Your answer should be a single number: the count of lines containing "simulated".

* **DATA FOR PROCESSING**
## BEGIN
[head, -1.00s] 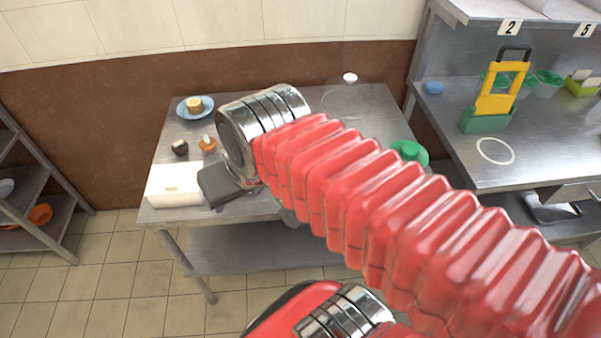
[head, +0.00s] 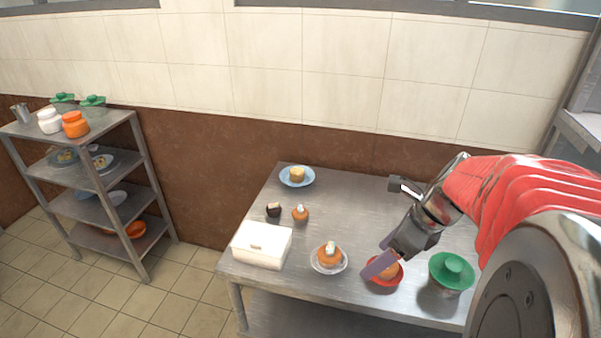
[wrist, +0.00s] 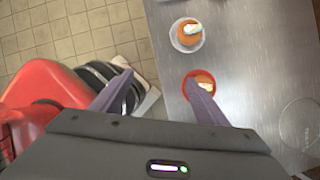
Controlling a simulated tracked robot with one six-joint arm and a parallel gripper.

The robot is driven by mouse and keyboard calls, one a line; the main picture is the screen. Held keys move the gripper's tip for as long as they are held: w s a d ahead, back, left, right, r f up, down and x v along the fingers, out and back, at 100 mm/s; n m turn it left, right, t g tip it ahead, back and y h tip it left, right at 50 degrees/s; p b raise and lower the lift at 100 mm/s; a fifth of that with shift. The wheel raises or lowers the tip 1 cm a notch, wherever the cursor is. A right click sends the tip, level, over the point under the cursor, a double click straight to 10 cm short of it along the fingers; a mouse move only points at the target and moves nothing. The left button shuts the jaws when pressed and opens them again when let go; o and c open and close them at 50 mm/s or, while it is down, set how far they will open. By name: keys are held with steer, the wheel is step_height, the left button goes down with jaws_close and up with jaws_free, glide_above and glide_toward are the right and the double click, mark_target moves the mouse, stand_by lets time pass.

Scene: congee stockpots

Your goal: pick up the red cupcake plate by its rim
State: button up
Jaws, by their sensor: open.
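The red cupcake plate (head: 373,278) sits near the front edge of the metal table and carries an orange cupcake (head: 389,270). My gripper (head: 379,257) is open and above the plate, with its fingers partly covering the plate and cupcake. In the wrist view the red plate (wrist: 188,80) lies by the tip of the right finger, which hides part of it. My gripper (wrist: 157,78) holds nothing there, and the left finger is out past the table edge. I cannot tell whether a finger touches the rim.
A white plate (head: 316,265) with an orange cupcake is left of the red plate. A green-lidded pot (head: 451,272) stands close on its right. A white box (head: 262,262), small cupcakes and a blue plate (head: 284,181) are further left. The table's back middle is clear.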

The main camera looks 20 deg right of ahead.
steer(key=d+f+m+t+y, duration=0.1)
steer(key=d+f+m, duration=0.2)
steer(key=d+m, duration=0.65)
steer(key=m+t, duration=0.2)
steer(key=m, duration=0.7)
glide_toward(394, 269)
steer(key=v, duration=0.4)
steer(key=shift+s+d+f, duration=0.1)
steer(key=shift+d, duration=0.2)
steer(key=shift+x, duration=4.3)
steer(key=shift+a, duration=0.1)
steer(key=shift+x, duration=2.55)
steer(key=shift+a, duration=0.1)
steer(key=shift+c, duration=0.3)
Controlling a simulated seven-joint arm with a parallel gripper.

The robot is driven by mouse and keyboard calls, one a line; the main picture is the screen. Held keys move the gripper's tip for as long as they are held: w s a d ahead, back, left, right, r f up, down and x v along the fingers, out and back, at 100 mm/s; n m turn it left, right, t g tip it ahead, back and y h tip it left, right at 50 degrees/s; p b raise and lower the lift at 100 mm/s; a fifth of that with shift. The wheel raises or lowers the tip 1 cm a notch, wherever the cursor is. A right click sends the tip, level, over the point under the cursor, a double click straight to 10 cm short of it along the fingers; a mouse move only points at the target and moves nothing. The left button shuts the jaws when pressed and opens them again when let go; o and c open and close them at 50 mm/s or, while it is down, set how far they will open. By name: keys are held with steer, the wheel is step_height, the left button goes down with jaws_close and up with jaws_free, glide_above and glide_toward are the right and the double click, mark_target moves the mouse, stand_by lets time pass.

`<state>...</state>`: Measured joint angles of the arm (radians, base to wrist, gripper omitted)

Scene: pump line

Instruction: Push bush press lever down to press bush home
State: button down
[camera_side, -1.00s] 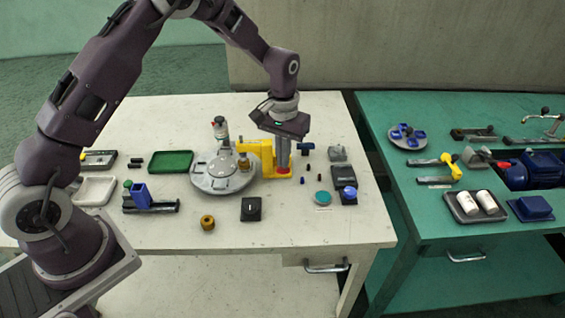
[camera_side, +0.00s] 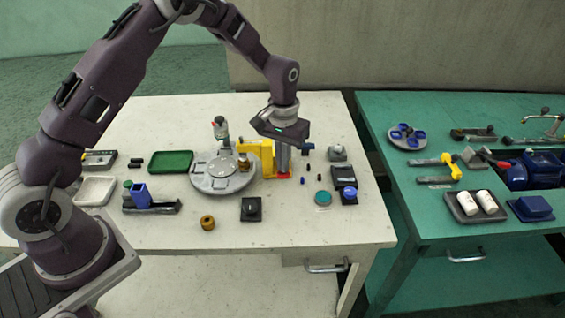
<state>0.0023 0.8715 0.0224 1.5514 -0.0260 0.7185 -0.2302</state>
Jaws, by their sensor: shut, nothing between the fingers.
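The bush press stands at the back right of the pale table, with a yellow body (camera_side: 262,149), a grey upright part (camera_side: 283,160) and a red patch low on its right. My gripper (camera_side: 282,137) is shut and empty, directly over the press and close to its top. The hand hides the top of the press, so the lever and any contact with it cannot be made out. The bush inside the press cannot be made out either. A dark blue piece (camera_side: 308,149) shows just right of the press; I cannot tell whether it belongs to it.
A round grey fixture plate (camera_side: 212,184) with a brass-coloured part (camera_side: 244,163) stands close left of the press. Small dark pegs, a teal disc (camera_side: 323,198) and a black box (camera_side: 345,176) lie to the right. The table's front is mostly clear.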

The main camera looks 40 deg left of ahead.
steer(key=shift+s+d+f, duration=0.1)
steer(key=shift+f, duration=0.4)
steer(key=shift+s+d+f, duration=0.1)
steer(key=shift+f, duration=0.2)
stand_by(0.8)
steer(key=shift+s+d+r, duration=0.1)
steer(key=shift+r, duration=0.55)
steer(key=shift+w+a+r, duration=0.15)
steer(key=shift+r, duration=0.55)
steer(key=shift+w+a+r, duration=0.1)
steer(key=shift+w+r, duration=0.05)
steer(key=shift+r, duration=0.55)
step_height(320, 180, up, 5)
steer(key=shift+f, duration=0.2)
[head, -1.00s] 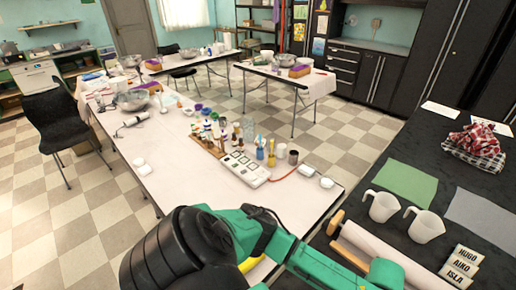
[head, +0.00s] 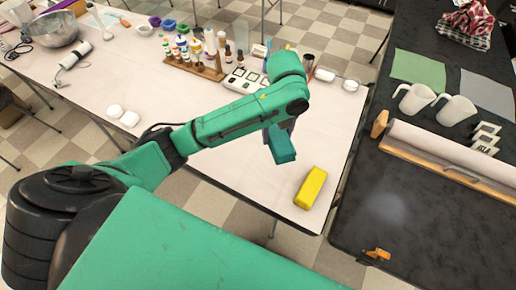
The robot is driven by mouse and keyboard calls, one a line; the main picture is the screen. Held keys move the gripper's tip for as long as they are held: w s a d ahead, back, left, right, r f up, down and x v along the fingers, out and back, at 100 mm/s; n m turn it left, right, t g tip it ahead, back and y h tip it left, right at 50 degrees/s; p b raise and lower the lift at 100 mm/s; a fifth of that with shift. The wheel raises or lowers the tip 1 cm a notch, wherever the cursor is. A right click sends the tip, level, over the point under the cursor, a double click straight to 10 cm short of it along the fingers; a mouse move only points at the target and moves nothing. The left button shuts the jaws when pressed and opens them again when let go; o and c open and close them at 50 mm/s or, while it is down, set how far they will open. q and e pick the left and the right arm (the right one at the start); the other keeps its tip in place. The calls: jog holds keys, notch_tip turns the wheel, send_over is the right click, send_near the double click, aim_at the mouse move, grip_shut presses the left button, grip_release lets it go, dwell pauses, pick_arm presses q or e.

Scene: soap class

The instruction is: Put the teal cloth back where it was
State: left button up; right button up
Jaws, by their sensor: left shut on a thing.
## END
* **TASK ANSWER**
2